Just back from seeing Fahrenheit 9/11
This evening was the first I have spent at the cinema for many years - I haven’t been since I became Muslim (in 1998), and I don’t think I did for some years before that either. I don’t care much for the movie industry and the big money and other evils in it. I very nearly went to see Rabbit Proof Fence, about a mixed-race Australian girl who was kidnapped by the government to train to be a domestic skivvy, and escaped back to her home by following the rabbit-proof fence. (But her own daughter was kidnapped as well.) But I decided against it, because I didn’t care for the impotent rage these types of stories often produce in me (especially since that particular scandal has now ceased, along with the orphan-slavery the British perpetrated in the colonies by shipping out kids from care homes). Since this film is a documentary (or, as its detractors call it, a “crockumentary”) about how nasty Bush is, I decided I’d go and see this one. The film started with a sequence about the notorious Florida election affair, including a bit we didn’t hear much about here, in which a series of Afro-American (Democrat) congressmen and women objected to the Supreme Court’s ruling, but the objections could not be entertained because no senator had signed it (and only one senator needed to!). The last of them to be shown objecting said she didn’t care if no Senator had signed the objection, but Al Gore, who was chairing the meeting, replied that the rules did care.

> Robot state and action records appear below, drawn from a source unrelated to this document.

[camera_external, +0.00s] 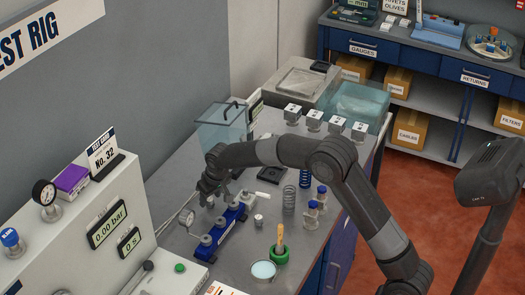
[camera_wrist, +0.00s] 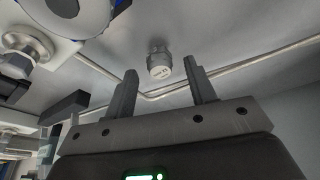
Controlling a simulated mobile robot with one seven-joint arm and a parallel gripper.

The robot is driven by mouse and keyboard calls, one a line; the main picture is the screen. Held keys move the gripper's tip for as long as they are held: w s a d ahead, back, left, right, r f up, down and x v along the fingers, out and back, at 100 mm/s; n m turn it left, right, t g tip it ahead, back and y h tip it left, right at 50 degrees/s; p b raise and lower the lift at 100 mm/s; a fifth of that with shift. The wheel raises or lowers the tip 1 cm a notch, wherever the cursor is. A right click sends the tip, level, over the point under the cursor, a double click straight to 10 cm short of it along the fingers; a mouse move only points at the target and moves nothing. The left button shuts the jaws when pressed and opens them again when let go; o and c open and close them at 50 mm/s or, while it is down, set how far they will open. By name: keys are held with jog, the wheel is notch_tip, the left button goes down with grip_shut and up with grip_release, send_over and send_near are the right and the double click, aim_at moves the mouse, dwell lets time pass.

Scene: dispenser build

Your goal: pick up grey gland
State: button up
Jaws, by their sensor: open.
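In the external view my gripper (camera_external: 212,190) is low over the bench, beyond the blue manifold (camera_external: 221,235). I cannot make out the gland clearly there, as the gripper covers that area.
A thin metal tube (camera_wrist: 240,68) runs along the bench near the gland.

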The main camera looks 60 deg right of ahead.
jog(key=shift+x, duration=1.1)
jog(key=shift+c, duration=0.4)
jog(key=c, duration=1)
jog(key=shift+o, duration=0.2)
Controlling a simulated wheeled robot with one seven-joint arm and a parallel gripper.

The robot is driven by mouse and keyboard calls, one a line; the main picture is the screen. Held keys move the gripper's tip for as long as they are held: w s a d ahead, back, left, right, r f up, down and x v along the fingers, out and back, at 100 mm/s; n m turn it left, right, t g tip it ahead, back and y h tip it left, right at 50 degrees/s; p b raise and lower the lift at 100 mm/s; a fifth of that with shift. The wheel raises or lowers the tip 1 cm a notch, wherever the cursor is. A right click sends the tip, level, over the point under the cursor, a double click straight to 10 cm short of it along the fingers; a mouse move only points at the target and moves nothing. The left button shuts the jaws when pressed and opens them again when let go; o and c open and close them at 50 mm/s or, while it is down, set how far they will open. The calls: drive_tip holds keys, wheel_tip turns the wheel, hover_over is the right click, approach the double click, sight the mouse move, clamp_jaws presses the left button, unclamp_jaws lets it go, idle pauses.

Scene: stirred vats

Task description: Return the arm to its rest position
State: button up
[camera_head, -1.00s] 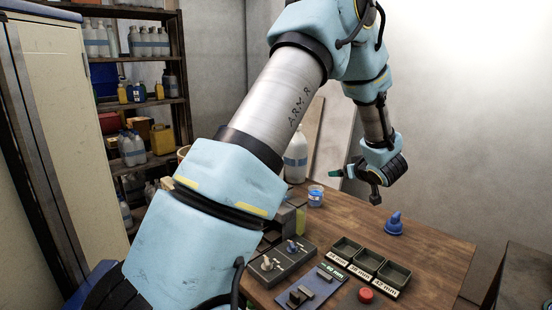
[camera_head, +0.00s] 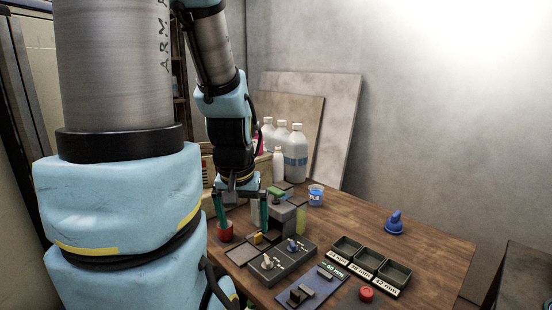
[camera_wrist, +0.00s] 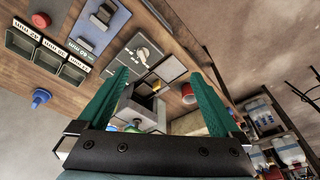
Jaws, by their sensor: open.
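My arm rises along the left of the head view and bends down over the left part of the wooden table. My gripper (camera_head: 242,212) points down there, its two teal fingers spread apart with nothing held between them. In the wrist view my gripper (camera_wrist: 163,85) also shows both fingers wide open, with a grey block-shaped device (camera_wrist: 148,108) visible between them. In the head view this grey device (camera_head: 283,215) is beside the right finger; whether they touch I cannot tell.
A red cup (camera_head: 225,232) stands close to the left finger. A blue-labelled jar (camera_head: 316,195), a blue funnel-like piece (camera_head: 395,223), three dark labelled trays (camera_head: 369,262) and a red button (camera_head: 366,294) are on the table (camera_head: 425,250). White bottles (camera_head: 296,150) stand behind.

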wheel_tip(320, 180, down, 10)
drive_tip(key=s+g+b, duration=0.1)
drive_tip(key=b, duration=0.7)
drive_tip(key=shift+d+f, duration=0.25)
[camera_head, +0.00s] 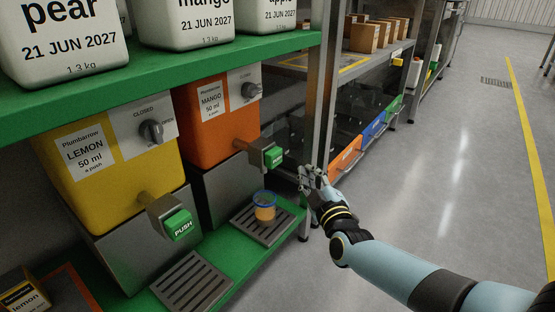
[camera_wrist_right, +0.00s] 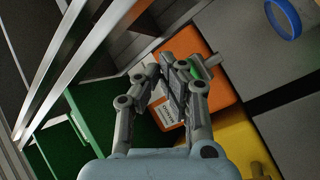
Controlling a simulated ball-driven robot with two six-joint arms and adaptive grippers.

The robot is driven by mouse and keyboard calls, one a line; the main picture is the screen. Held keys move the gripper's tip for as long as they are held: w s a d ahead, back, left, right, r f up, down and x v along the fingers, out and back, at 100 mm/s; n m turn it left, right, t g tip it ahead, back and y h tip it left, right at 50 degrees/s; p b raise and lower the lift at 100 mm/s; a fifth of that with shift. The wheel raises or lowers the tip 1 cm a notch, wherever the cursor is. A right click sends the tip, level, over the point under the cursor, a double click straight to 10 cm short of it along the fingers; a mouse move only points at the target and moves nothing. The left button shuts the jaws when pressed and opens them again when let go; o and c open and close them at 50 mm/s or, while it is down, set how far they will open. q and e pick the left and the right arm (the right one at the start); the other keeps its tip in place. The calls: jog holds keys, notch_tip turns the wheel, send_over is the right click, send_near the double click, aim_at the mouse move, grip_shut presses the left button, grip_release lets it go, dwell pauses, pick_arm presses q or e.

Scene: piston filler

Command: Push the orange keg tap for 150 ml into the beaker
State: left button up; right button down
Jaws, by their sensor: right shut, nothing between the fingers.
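The orange keg (camera_head: 199,131), labelled mango, 50 ml a push, stands on the green shelf rack. Its tap carries a green push button (camera_head: 273,156) at the front. Below it, a clear beaker (camera_head: 264,211) with a blue rim stands on a slotted drip tray and holds some orange liquid; its markings are too small to read. My right gripper (camera_head: 305,172) is shut and empty, just right of the button with a small gap showing. In the wrist view the right gripper (camera_wrist_right: 172,72) has the orange keg (camera_wrist_right: 216,87) behind it. My left gripper is out of view.
A yellow lemon keg (camera_head: 91,194) with its own push tap (camera_head: 178,225) stands to the left. White tubs (camera_head: 187,25) stand on the green upper shelf (camera_head: 215,59). A metal rack post (camera_head: 322,95) rises behind my right gripper. The floor to the right is clear.

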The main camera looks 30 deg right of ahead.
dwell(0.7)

I wasn’t really impressed by Moore’s coverage of what Bush did when somebody told him of what had happened in New York on Sept 11 when he was reading to a class of schoolchildren in Florida. It’s possible that he could have thought “My God, what are we going to do?”, but it could just be that he thought that maybe we really should be rushing off, but we don’t want to disappoint all these little kids. He could have been thinking anything. The grooming scenes we are shown really don’t prove much either. I’m sure the Democrats he wants elected later this year have their own groomers and make-up artists too. So what?
He does document the considerable links between the Bush family and the Saudi establishment, including the Saudi ambassador Bandar (nicknamed “Bandar Bush”) and the Bin Laden family, with one well-known exception. The successive failures of Bush oil businesses followed by buyouts are mentioned, and the suggestion is made that Saudi oil money is involved; essentially it is suggesting that Bush’s loyalties lie far closer to oil interests than to the country he is supposed to be serving. He also correctly pointed out that, despite the numerous arrests of Arab and Pakistani immigrants and the harrassment of people from such backgrounds on planes for months afterwards, a large group of Saudis (including Bin Ladens) were escorted out of the USA immediately after the attacks with no questions asked, while nobody else was able to fly. The report that the Bin Laden family have not entirely cut off their links with their wayward brother is not really relevant, because Islam does not allow the total severing of family ties. The fact that they still talk to him and visit him from time to time certainly does not mean that they approve of whatever he might be doing.
The biggest strength of this film, however, is its depiction of the war as the exploitation of poor Americans, whose jobs have been disappearing across the country and who find that the only way of getting a decent education is by joining the Armed Forces. The recruiters are shown deliberately avoiding wealthy areas of town in favour of poor districts, and offering youths the chance to see the world. Even here it is hard to pin this just on Bush, because he has only been President for two years and a half. Did Clinton’s two terms contribute absolutely nothing to this problem? Moore was reporting from Michigan, and the term “Rust Belt” predates Bush junior’s presidency by several years. Even so, I tend to agree with Moore’s contention that the people relied on by those in power to keep the system going are those who benefit least from it, if they even survive. (I don’t agree with anyone who accuses Moore of exploiting the grief of the mother who lost her son in Iraq. Moore is a well-known figure and I’m sure she knew what his politics were.)
All in all Fahrenheit 9/11 is a powerful film, and it starts off humourous and is emotional and serious towards the end. There are plenty of jaw-droppers, like the bit where bush talks of the people around him at that moment as the haves and the have-mores, and calls them his “base”. There is also an unnecessary hint at a cultural stereotype in the use of banjos when discussing southern issues, such as the Florida vote count. (Then again, this reviewer in South Carolina didn’t notice, and gave the film a mixed review.) Not everyone down there is a right-wing redneck, and both of America’s last two Democrat presidents (or was it three?) were from the south, as is Kerry’s running mate. As for myself, I can’t say I recommend this movie although it’s not extremely bad - it’s not just an extended party-political broadcast. As Brits we have our own reasons to be anti-Bush, and especially be against our country getting itself unnecessarily dragged into his campaigns. It’s the Americans who have to decide whether to get rid of Bush, but we cannot blame him for the fact that our politicians tag along with him. We really have only ourselves to blame for that.